HOW TO PREVENT RATS IN YOUR GARDEN
The majority of rats in this country live within the sewage system, they are no problem if the sewage pipes are in good condition as they cannot escape from the system. Some rat populations live above the ground especially in the countryside and generally are no problem to the public.
Rats will come into gardens and houses for a number of reasons. Firstly, if the pipes which carry sewage away from your property are damaged or broken then rats may escape. Secondly, rats are always on the look out for food, and if you leave food out for birds, foxes and hedgehogs or place it on open compost heaps, then this may attract rats on to your property.

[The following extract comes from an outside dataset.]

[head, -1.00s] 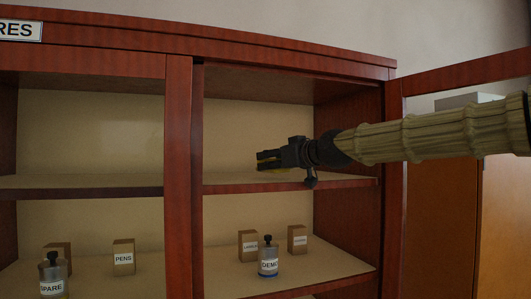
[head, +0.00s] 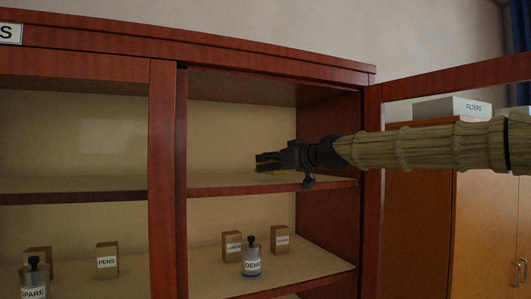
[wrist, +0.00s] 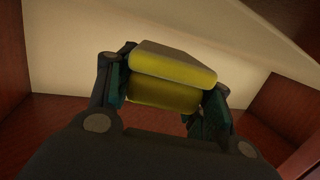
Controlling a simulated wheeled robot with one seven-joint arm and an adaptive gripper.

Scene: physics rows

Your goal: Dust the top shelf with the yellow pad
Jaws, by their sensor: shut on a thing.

HOW TO REDUCE THE RISK OF RATS BEING ATTRACTED TO YOUR GARDEN
The following tips will reduce the chances of having rats establish themselves in your garden:
• Ensure that drainage is in good repair, that drains are not broken and that inspection chambers are in good condition.
• When feeding birds use a bird table or a hanging net, and ensure that any food that falls to the ground is cleared away.

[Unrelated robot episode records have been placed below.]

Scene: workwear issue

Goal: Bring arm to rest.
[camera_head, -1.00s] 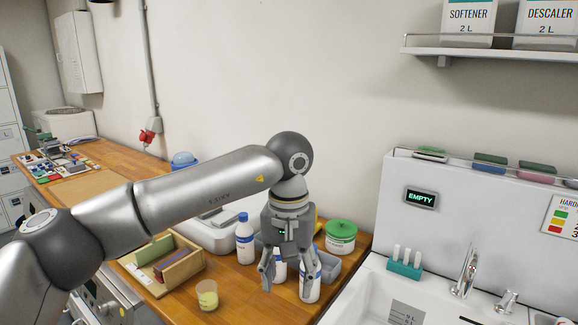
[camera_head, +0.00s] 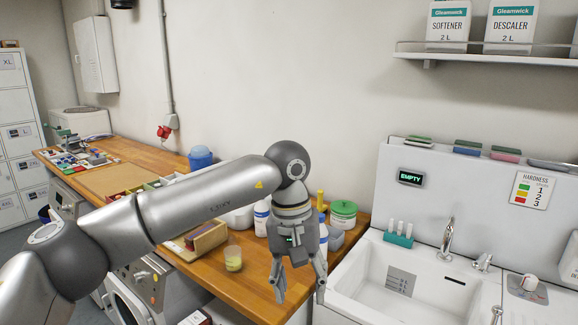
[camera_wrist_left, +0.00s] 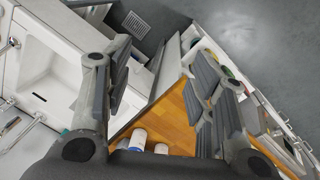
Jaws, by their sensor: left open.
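My left arm (camera_head: 200,196) reaches in from the left in the head view. Its gripper (camera_head: 300,292) points down, open, in front of the counter's edge near the sink. Nothing shows between the fingers. In the left wrist view the two fingers (camera_wrist_left: 158,105) stand wide apart, with the wooden counter, the sink edge and the floor behind them. My right gripper is not in view.
The wooden counter (camera_head: 215,272) holds a cup of yellow liquid (camera_head: 233,258), white bottles (camera_head: 261,217) and a green-lidded tub (camera_head: 343,214) close by the gripper. A white sink (camera_head: 415,290) stands to the right. Grey floor (camera_wrist_left: 225,30) shows in the wrist view.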

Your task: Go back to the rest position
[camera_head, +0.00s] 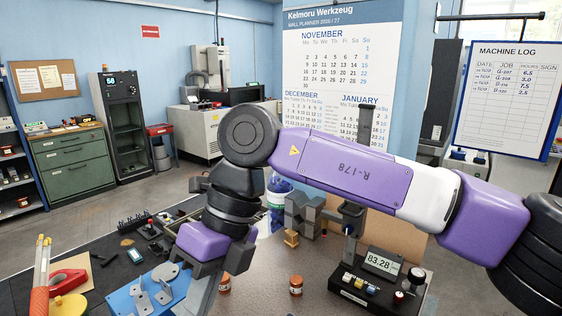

• Don’t leave food for foxes or other wildlife lying around on the ground in your garden, the food that you leave amounts to only a small percentage of their total intake and they are unlikely to starve if you don’t feed them.

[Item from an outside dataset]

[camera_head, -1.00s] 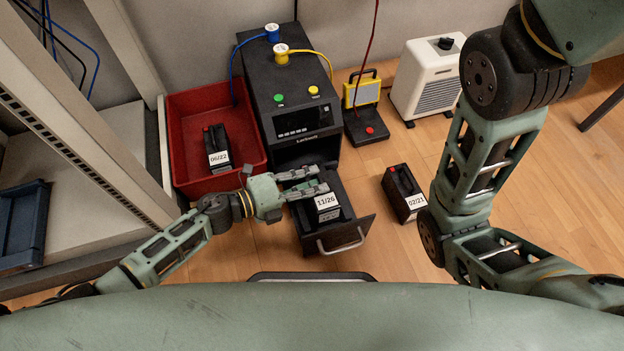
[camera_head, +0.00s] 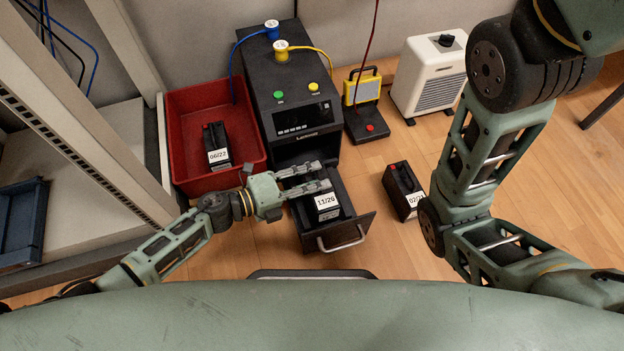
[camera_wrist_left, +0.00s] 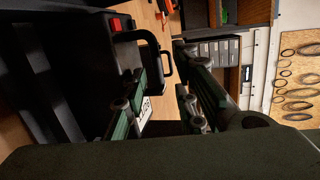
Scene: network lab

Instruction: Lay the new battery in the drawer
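The battery labelled 11/26 (camera_head: 326,202) stands in the pulled-out drawer (camera_head: 366,220) of the black unit. My left gripper (camera_head: 316,178) is over the drawer's back left side, right by this battery. Its two fingers are apart, with a clear gap between them in the left wrist view (camera_wrist_left: 160,105). A black battery with a red terminal and a carrying handle (camera_wrist_left: 115,50) shows beside the fingers there; one finger partly covers its white label. I cannot tell whether a finger touches it. My right arm comes in at the right, but its gripper is out of view.
A battery labelled 06/22 (camera_head: 216,143) lies in the red bin (camera_head: 185,105). A battery labelled 02/21 (camera_head: 402,188) is on the floor, partly behind my right arm. The black unit (camera_head: 290,85), a yellow lamp (camera_head: 362,92) and a white heater (camera_head: 428,75) stand behind.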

• Ensure that dog and cat food is not left unattended and remove the bowls for cleaning as soon as they are empty.
• Clean away spillages of food from rabbit, guinea pig, bird and pet cages and where possible ensure that they are raised off the ground by at least 8” and positioned on a hard surface, this will enable you to clean under them thoroughly.
• Do not put meat or other non-vegetable/fruit food waste on to compost heaps and where possible use a properly designed composting unit.
• Out-buildings and sheds should be constructed and manufactured so that rats cannot gain access, particular attention should be paid to any gaps around the door.
• Ensure that gardens do not become overgrown or allow rubbish to build up eg old mattresses and furniture, as this will provide cover for rats to live under.
• Make sure that vegetation is not allowed to grow or dead leaves and litter accumulate under low level garden decks. Follow the guidance of the Timber Decking Association.